15. Referring a judgment of the Hon’ble Apex Court reported in AIR 1967 SC 1251 the trial court has observed that amount involved in both the civil suits are legally recoverable and simply by raising the objection that advance made by the plaintiff Bank is insured by E.C.G. Corporation, the defendant petitioners are not absolved from the liability. The trial court has further observed that liability of the corporation can be co-extensive but it does not absolve the defendant petitioners from the liability. In my humble view this observation of the trial court can be termed as “premature”. Following issue has been framed by the trial court in both the suits :–

“Whether the credit facility of export and packing (pre-shipment and post shipment both) given to the defendants are entirely covered by the E.C.G. Corporation policies and it was secured by the export documents/exchange bills sent for collection and the defendants are not liable for this amount?”

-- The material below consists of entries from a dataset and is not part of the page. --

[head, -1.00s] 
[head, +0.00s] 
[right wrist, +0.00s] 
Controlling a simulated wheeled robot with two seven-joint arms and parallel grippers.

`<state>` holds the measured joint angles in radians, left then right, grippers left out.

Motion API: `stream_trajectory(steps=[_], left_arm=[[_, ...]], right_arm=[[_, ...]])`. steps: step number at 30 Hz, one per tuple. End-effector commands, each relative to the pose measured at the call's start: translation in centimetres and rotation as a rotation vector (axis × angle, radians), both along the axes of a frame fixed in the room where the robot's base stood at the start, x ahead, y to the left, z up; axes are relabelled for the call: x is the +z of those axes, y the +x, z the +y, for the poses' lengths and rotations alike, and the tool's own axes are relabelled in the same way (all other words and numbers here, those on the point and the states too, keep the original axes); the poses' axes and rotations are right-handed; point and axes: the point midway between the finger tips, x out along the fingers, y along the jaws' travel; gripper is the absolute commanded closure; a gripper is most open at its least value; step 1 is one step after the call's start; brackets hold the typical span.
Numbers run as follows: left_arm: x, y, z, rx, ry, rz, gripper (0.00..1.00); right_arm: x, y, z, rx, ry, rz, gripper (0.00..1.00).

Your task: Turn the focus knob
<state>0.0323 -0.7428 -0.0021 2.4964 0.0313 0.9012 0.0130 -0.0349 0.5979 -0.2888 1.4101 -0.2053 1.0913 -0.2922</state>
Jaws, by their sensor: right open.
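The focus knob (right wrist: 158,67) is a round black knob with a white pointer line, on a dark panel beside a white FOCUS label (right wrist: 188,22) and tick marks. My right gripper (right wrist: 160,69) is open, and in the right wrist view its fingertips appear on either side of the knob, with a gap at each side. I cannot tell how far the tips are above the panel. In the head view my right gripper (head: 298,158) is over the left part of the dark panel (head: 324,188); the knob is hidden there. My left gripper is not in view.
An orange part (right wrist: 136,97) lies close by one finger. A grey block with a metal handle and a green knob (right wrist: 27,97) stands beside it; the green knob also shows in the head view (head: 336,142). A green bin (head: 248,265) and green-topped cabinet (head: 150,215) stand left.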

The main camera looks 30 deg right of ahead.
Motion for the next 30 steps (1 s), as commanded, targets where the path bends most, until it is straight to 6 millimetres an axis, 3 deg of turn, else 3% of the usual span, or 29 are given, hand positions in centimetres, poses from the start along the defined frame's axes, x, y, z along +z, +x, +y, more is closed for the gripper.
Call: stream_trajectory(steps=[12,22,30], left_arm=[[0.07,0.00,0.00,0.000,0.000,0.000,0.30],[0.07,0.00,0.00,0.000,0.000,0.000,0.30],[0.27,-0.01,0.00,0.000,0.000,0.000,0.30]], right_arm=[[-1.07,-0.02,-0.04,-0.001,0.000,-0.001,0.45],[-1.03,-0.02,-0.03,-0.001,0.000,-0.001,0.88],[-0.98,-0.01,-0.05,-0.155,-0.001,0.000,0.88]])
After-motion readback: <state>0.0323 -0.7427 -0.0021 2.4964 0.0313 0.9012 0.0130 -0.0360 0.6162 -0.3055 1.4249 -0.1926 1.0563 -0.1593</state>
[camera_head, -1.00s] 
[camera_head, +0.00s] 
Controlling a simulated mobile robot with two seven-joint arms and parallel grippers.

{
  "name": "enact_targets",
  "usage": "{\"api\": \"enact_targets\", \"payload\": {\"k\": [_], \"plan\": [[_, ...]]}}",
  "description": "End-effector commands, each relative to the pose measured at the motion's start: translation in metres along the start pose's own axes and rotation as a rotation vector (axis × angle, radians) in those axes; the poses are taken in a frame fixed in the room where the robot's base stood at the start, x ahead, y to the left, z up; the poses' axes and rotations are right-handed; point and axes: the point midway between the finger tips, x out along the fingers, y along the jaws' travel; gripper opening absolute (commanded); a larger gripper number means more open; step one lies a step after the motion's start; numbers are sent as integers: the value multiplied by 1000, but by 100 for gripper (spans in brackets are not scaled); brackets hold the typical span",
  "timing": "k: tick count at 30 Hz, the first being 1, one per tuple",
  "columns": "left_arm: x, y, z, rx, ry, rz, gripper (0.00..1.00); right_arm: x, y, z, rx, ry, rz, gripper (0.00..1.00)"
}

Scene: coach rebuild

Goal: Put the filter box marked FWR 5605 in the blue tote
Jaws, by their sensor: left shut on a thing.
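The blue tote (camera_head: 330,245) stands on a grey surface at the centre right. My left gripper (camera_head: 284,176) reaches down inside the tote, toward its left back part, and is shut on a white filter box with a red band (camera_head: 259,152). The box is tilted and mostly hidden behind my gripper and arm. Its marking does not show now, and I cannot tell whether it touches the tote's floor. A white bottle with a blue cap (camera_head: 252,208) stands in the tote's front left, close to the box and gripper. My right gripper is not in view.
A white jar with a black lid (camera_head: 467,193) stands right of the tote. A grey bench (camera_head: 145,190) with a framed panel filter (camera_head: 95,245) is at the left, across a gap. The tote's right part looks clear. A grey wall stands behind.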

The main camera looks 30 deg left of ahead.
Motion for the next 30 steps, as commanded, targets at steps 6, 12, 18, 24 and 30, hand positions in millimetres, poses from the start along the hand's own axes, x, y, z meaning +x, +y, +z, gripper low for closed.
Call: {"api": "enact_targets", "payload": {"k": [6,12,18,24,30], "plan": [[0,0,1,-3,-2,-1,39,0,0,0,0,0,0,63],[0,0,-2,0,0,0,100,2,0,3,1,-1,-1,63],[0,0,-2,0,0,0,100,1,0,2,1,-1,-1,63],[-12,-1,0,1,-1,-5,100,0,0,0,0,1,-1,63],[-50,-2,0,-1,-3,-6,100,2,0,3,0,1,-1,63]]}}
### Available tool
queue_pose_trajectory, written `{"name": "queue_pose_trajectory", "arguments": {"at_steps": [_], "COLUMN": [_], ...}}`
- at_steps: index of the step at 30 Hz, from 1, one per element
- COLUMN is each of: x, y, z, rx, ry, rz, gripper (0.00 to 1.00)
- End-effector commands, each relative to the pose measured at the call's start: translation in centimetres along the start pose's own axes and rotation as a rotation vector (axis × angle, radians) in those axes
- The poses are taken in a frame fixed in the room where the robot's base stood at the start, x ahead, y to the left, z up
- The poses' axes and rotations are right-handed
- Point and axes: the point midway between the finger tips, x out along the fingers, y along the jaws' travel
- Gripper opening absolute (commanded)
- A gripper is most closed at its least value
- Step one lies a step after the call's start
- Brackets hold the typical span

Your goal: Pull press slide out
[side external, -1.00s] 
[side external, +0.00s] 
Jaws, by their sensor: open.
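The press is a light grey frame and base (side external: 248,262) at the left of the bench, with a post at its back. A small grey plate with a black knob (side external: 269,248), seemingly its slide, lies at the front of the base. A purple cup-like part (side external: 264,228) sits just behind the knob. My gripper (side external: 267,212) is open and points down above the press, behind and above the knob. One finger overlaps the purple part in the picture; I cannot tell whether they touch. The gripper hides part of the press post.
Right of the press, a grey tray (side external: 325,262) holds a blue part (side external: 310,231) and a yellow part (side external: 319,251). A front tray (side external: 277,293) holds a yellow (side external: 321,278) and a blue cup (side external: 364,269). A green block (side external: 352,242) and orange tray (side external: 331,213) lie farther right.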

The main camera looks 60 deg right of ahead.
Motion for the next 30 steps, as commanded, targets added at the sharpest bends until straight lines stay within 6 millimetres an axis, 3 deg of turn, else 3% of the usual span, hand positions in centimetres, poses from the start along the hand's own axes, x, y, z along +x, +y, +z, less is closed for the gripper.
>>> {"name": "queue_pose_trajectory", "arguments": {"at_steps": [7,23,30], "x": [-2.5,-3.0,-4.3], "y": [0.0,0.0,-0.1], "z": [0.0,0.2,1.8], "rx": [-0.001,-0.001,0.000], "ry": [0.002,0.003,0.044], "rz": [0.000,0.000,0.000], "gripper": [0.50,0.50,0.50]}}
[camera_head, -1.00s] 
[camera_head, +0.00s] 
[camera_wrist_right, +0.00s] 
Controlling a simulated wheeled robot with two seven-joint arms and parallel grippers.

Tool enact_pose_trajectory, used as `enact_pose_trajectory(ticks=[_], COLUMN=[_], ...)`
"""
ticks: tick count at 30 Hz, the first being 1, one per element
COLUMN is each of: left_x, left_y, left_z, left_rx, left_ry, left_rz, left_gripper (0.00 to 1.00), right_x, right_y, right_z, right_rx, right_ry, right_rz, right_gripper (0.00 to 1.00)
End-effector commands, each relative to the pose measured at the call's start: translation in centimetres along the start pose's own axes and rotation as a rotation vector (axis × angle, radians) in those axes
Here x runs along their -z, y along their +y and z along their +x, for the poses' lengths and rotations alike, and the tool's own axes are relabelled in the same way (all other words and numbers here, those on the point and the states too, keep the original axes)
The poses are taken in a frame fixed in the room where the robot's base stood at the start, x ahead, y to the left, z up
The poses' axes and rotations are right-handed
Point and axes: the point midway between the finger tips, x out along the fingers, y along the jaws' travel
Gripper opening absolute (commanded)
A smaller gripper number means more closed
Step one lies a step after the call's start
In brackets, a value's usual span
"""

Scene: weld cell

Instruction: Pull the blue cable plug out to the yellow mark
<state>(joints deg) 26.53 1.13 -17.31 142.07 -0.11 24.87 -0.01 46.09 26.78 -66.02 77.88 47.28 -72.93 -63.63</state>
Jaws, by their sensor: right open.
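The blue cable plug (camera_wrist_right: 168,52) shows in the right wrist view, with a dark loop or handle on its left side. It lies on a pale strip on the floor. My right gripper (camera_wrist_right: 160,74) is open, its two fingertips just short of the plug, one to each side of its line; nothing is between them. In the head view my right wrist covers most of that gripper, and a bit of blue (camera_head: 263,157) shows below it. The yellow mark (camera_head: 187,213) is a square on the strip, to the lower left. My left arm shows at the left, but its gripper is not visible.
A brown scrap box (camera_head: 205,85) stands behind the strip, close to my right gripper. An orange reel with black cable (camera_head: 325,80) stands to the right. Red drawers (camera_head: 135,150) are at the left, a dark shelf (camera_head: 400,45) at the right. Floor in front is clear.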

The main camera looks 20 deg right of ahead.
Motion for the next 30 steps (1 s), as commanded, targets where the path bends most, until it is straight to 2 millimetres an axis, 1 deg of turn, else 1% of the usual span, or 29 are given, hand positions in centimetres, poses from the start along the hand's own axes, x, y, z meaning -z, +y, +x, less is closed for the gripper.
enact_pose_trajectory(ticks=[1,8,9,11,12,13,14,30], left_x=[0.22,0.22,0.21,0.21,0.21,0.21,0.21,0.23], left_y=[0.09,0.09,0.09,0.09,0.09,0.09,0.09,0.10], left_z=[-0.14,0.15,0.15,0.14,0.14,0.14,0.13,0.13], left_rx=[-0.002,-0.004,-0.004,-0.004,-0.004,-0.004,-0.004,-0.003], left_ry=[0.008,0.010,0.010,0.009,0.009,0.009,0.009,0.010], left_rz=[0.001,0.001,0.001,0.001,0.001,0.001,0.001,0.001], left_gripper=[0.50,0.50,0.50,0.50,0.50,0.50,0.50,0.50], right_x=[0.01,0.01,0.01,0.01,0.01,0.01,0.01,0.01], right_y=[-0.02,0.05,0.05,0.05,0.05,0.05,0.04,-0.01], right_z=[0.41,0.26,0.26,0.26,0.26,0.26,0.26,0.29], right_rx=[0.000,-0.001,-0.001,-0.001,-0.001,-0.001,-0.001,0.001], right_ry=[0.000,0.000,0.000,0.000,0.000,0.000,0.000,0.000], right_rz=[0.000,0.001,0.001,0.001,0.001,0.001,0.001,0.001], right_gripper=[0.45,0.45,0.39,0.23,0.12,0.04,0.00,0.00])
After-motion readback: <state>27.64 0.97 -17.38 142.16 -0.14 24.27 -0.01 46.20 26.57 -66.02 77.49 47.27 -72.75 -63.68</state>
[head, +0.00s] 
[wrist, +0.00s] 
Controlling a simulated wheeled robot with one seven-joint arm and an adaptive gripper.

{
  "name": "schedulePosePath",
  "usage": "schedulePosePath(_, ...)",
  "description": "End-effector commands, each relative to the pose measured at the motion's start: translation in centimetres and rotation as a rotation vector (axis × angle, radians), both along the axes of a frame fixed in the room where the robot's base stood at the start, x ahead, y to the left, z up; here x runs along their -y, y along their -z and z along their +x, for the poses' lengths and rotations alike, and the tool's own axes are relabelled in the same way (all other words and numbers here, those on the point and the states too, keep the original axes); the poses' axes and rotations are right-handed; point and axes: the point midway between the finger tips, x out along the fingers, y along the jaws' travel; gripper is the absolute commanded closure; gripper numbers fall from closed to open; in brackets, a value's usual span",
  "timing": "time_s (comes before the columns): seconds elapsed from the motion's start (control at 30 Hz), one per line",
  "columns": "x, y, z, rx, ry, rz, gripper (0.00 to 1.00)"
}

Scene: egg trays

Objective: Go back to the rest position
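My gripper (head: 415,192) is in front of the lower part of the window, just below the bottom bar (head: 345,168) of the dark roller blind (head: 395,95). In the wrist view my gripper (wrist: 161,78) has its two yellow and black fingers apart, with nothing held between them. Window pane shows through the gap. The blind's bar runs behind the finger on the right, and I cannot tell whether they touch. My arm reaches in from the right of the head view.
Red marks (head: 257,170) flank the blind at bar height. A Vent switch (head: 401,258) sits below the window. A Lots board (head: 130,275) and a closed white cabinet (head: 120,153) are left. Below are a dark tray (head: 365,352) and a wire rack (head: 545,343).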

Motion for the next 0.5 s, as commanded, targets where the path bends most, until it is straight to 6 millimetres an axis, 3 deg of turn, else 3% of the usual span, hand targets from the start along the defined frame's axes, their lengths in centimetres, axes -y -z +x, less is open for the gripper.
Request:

This issue has to be decided after recording the evidence of the parties but the trial court has prejudged this issue and made certain objections in the impugned orders. The question as to whether the amount referred to in the suits is legally recoverable or not, is a question of fact and can be adjudicated only after recording the evidence. Whether the amount involved in the suits falls within the meaning assigned to the word ‘debt’ as defined under Clause (g) of Section 2 of the Act, is also a question of fact and under such circumstances, the provisions of the Act are not applicable to both the suits pending before the trial court on the date of the constitution of the tribunal. As such the trial court has committed material irregularity in the manner of exercise of its jurisdiction in passing the impugned orders. If the orders are allowed to stand, it would occasion a failure of justice.

16. Consequently, I allow both the revisions and set aside the impugned orders. The trial court is expected to adjudicate the civil suits as expeditiously as possible. Costs easy.